**Job**. Transcribe, exactly as they appear, the line that contains "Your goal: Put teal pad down", the line that contains "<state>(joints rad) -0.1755", and every line in between, and nothing else.

>> START

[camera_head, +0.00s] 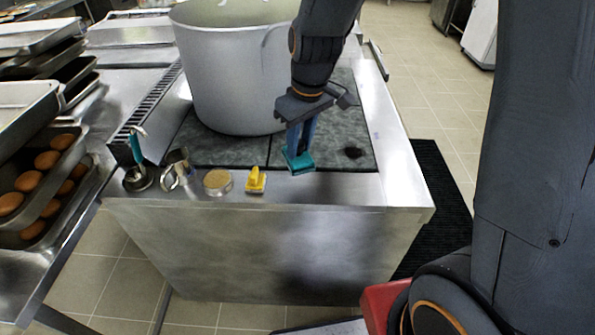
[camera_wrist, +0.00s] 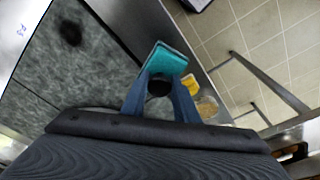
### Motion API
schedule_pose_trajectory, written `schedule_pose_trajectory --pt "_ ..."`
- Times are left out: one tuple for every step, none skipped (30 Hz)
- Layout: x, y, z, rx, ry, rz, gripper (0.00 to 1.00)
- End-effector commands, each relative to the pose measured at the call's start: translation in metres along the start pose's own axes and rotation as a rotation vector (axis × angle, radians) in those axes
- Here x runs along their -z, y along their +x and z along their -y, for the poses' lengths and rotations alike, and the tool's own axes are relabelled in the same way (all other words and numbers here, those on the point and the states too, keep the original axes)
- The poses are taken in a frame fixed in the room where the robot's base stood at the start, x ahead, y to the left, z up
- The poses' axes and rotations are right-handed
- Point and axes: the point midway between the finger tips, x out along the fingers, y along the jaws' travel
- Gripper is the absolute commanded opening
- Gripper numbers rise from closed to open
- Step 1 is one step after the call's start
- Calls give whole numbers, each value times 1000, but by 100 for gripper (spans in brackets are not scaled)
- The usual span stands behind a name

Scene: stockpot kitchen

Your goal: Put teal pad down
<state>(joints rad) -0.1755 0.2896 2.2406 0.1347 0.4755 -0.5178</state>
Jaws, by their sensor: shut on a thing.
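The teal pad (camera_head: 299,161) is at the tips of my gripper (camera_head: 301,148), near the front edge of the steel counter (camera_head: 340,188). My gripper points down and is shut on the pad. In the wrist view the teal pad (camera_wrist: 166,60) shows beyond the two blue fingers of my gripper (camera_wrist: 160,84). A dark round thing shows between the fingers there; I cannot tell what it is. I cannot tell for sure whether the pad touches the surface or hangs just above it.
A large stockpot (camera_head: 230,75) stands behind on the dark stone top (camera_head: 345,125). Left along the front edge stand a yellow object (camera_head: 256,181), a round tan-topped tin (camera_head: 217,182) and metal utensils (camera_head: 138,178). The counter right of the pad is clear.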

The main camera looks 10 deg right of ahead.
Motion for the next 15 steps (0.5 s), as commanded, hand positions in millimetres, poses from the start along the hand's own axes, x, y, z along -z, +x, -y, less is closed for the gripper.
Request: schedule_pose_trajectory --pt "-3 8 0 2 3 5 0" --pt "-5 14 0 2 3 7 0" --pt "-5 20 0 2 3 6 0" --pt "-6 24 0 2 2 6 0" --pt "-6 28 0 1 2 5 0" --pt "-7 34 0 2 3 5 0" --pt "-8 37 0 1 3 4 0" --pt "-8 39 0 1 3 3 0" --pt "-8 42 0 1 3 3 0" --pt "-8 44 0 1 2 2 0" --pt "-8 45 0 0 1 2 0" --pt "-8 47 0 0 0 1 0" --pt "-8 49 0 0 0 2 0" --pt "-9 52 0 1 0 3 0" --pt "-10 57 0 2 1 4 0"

>> END

**Solution to this task**.
Your goal: Put teal pad down
<state>(joints rad) -0.1755 0.2896 2.2406 0.1347 0.4755 -0.5178</state>

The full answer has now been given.